▼
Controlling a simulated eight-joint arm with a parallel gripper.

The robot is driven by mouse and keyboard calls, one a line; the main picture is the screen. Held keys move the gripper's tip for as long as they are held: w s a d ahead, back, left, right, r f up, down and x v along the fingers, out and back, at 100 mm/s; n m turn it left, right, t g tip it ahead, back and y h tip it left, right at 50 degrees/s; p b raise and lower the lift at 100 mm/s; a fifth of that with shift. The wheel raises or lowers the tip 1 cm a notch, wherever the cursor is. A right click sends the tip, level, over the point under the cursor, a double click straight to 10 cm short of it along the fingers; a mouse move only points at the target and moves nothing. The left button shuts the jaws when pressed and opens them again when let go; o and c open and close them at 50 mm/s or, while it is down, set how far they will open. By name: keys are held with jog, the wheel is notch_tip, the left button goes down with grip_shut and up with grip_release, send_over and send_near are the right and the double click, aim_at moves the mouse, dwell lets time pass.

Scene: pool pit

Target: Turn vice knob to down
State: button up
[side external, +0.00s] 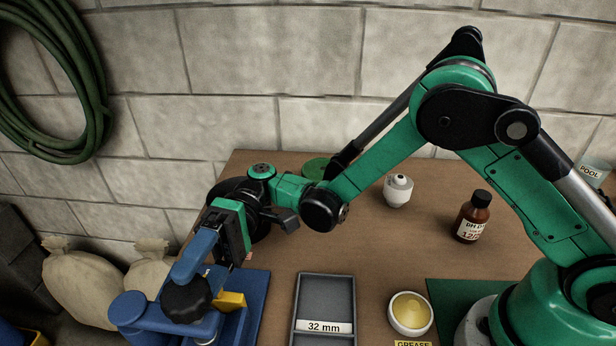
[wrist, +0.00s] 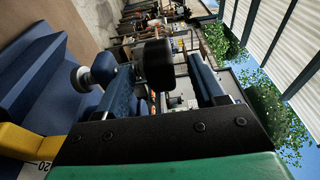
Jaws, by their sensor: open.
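The blue vice (side external: 140,312) stands at the table's left front in the side view, and its blue body (wrist: 35,85) fills the left of the wrist view. Its black knob (side external: 187,299) is a lobed head at the vice's near side. My gripper (side external: 190,272) reaches down over the knob from above, with its blue fingers partly hiding each other in the side view. In the wrist view, the open fingers (wrist: 160,64) stand either side of the black knob (wrist: 156,66). Contact with the knob is not clear. A yellow piece (side external: 231,301) sits on the vice.
A grey tray marked 32 mm (side external: 326,290) lies right of the vice. A grease bowl (side external: 410,314), brown bottle (side external: 473,217) and white container (side external: 398,191) stand farther right. Sacks (side external: 82,287) lie left of the table. A block wall (side external: 270,60) closes the back.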

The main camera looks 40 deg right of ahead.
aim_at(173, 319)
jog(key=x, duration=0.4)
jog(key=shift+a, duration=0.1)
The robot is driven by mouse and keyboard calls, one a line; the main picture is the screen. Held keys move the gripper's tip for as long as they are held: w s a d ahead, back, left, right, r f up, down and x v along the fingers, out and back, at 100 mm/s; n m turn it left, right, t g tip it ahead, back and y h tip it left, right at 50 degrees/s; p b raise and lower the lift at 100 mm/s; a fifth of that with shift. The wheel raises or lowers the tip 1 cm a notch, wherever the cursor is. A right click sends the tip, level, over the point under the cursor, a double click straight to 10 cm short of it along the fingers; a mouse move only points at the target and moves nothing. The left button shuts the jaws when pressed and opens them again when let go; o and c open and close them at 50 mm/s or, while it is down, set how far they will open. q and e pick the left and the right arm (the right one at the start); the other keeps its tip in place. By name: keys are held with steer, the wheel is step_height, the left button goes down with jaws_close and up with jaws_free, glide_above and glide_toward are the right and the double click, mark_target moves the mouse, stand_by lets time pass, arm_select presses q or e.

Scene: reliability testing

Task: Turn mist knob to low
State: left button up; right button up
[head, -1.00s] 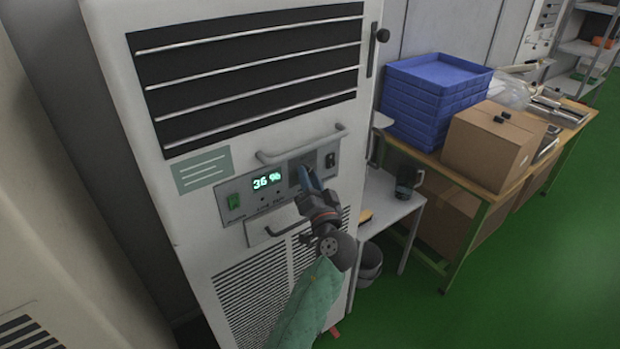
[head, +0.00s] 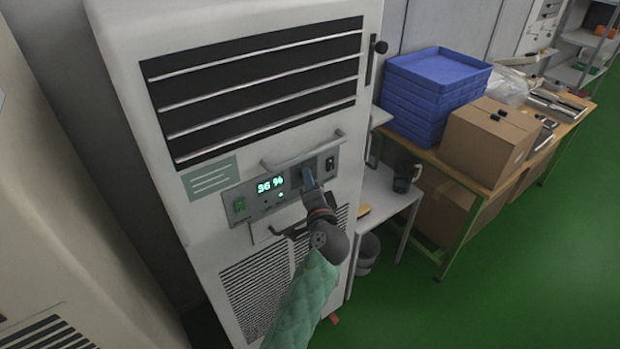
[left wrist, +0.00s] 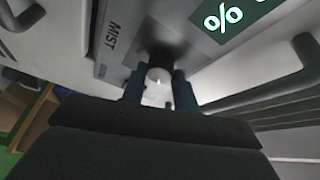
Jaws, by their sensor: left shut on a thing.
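The tall white humidifier cabinet (head: 215,225) stands in front of me. Its control panel (head: 232,192) has a green display (head: 270,185) reading 36 %. In the left wrist view the word MIST (left wrist: 113,37) is printed on the panel beside the mist knob (left wrist: 158,84). My left gripper (head: 309,180) is at the right part of the panel. Its two fingers (left wrist: 157,88) are shut on the mist knob, one on each side. In the head view the gripper mostly hides the knob, and I cannot read its setting. My right gripper is not in view.
A horizontal handle bar (head: 300,152) runs just above the panel, and a lower handle (head: 285,231) sits below it. To the right are a small table with a dark mug (head: 401,184), blue trays (head: 430,105) and a cardboard box (head: 485,145). Green floor lies open at right.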

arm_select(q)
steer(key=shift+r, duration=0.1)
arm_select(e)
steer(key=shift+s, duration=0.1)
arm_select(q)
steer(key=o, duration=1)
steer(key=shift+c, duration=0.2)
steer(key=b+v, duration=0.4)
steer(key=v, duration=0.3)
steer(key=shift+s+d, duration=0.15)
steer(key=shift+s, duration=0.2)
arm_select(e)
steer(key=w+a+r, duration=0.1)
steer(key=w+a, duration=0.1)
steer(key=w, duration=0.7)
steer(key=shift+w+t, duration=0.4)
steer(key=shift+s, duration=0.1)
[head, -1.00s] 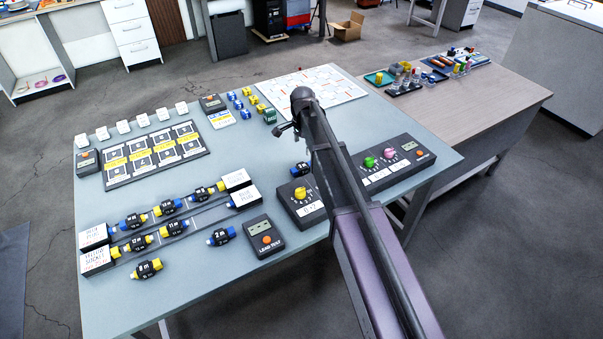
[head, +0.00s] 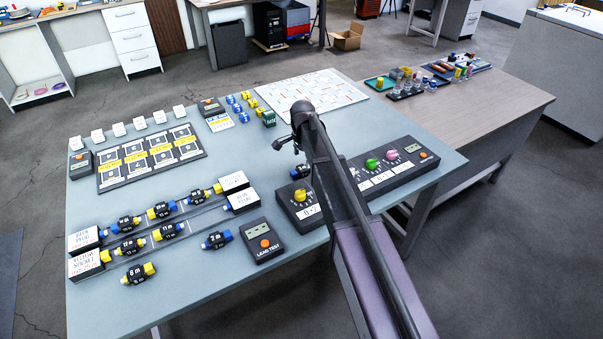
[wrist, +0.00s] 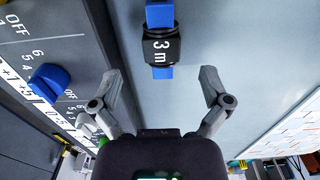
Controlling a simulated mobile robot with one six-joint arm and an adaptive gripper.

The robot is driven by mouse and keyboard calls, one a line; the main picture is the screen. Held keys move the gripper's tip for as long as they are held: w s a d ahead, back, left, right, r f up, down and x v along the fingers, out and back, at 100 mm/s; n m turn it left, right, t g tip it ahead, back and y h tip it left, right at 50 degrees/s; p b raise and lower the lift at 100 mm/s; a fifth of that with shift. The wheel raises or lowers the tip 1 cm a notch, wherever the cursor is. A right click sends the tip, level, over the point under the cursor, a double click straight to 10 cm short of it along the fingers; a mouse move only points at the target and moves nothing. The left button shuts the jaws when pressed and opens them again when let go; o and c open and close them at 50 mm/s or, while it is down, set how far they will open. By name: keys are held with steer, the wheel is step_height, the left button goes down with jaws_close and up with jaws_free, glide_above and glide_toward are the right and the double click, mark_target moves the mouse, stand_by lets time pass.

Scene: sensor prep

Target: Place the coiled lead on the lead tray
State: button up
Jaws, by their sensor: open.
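A coiled lead marked 3 m (wrist: 160,46), black with blue ends, lies on the bench top in the wrist view. In the head view a blue-ended lead (head: 298,172) lies beside my arm, partly hidden. My gripper (wrist: 160,80) is open and empty, its fingers spread to either side of the lead's line, with the lead just beyond the tips and apart from them. The lead tray (head: 204,218) has two lanes with several leads, between labelled blue plug (head: 84,240) and yellow socket (head: 87,265) end blocks.
Loose 8 m (head: 138,274) and 2 m (head: 216,240) leads lie in front of the tray. A lead tester (head: 262,240) and a knob box (head: 298,202) stand to the right. A panel with a blue knob (wrist: 48,83) is close to my gripper's left finger.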

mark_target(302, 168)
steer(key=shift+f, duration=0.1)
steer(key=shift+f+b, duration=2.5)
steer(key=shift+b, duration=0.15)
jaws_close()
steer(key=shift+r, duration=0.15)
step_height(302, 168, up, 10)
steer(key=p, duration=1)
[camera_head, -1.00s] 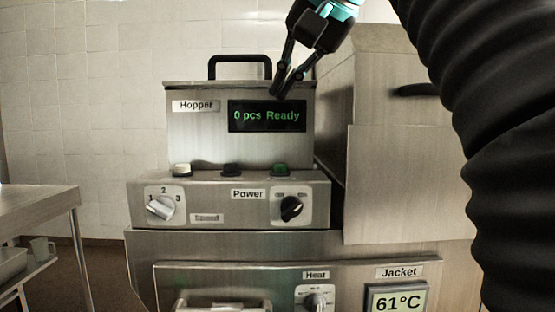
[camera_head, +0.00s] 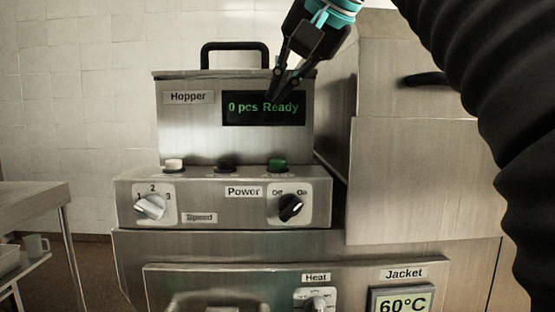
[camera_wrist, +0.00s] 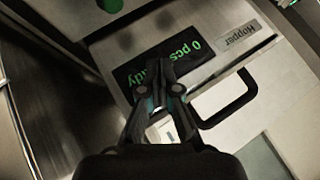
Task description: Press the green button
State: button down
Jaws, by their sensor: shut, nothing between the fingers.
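The green button (camera_head: 277,164) sits on the control ledge of the steel machine, at the right end of a row with a white button (camera_head: 173,164) and a black button (camera_head: 226,164). In the wrist view the green button (camera_wrist: 110,4) shows at the top edge, partly cut off. My gripper (camera_head: 270,97) is shut and empty, pointing down in front of the display (camera_head: 258,108), above the green button and apart from it. In the wrist view my gripper (camera_wrist: 160,66) overlaps the display, which reads "0 pcs Ready".
A black handle (camera_head: 234,46) tops the hopper. A speed knob (camera_head: 150,206) and a power knob (camera_head: 290,207) are on the front panel below the buttons. A taller steel cabinet (camera_head: 420,180) stands at the right. A side table (camera_head: 30,205) is at the left.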

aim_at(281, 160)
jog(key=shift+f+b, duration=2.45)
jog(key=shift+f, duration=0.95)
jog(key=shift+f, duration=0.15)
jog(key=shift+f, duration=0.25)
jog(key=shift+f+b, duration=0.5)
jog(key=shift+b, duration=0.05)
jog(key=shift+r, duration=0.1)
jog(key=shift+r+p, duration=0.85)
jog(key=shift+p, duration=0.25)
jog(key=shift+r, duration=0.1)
▲
Short exercise: Each line in the material either holds the string "Scene" or does not. State how many do, and nothing else.

Written answer: 3